My cider drinking buddy is now asking me for career advice
This is a first – a student asking me for career advice.
Initially pretending that I didn't hear him as I scuttle off down the corridor to the safe haven of the staff room, one of my Transition Years, Dan, eventually manages to stop me by throwing his body in front of me and virtually flinging me backwards into the antiseptic hand pump on the wall.
"Sorry sir," he says with a grin of triumph, "it's just that I really need your help."
Okay, I think to myself, one last shot and I'm getting into the staff room; if I say the wrong thing I could end up being sued in a couple of years' time.
It's obvious I know nothing about careers.
"Sorry Dan, but I've got to get books in there. Maybe later?"
Calling my bluff, Dan mentions the fact that he shared a bottle of cider with me on that TY trip recently.
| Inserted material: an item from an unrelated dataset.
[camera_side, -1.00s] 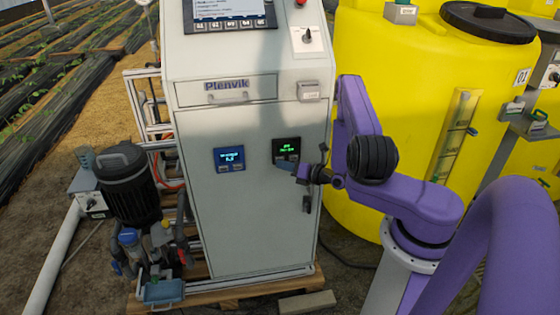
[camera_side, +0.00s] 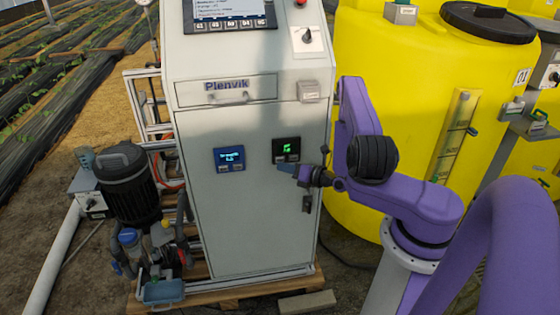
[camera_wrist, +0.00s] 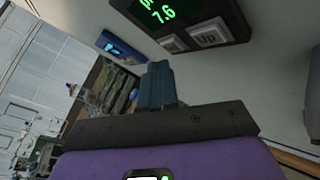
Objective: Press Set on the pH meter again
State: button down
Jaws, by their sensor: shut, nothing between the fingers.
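The meter with the green display (camera_side: 286,149) is set in the front of the grey cabinet, with buttons below its screen. In the wrist view its display (camera_wrist: 158,13) shows a green 7.6 at the top edge. One pale button (camera_wrist: 212,33) and a second pale button (camera_wrist: 172,44) sit below the screen; I cannot read their labels for certain. My gripper (camera_side: 281,167) is shut and empty, its tips just below the meter. In the wrist view the blue fingers (camera_wrist: 160,82) appear apart from the buttons.
A second meter with a blue display (camera_side: 229,159) is to the left on the same panel; it also shows in the wrist view (camera_wrist: 120,47). A cabinet handle (camera_side: 307,204) is below right of my gripper. A yellow tank (camera_side: 400,90) stands to the right.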

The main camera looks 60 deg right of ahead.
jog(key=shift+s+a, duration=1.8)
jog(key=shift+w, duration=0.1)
I ask him why he's not asking the Career Guidance guy but apparently he quit to go surfing in Panama for Christmas.
We end up sitting in the empty school hall and Dan tells me that he's been working weekends up in Dublin, staying in his auntie's and then coming back home for school on Sunday nights.
Needs the money as his dad left ages ago and his mum is struggling on her own to feed the family.
He then describes the job he has found.
This consists of walking the streets of Temple Bar every Saturday afternoon with a giant flashing placard on his back advertising a local night spot and getting bottles thrown at him for a couple of hours.
He then stops to grab a kebab before moving on to the second part of his job as a cleaner in the same nightclub.
This means, in his words, working till 4am to mop up urine, booze and 'libido'.
The only thing that makes it the slightest bit bearable is listening to Radio Oval with earphones squeezed all the way in to block out the world while he pounds the cobbles of Dublin.
Dan then launches into an ad hoc review of some 'classic Pink Floyd album' the station played in its entirety that loses me.
He knows that if he can get into college in three years' time that becoming a teacher might be an option, citing the good holidays, dry conditions and how I personally have demonstrated that it's very hard to get sacked.
On the other hand, it seems that after five years teachers get burnt out and become zombies. All true.
In the end this is my advice to him; emigration is always a great option and that if he loves music so much and he doesn't want to go too far from his family, he should find plenty to enjoy in London.
Agreeing that there is no better time to submit yourself to utter humiliation and exploitation than during Transition Year, he agrees to wait and see for another year or so.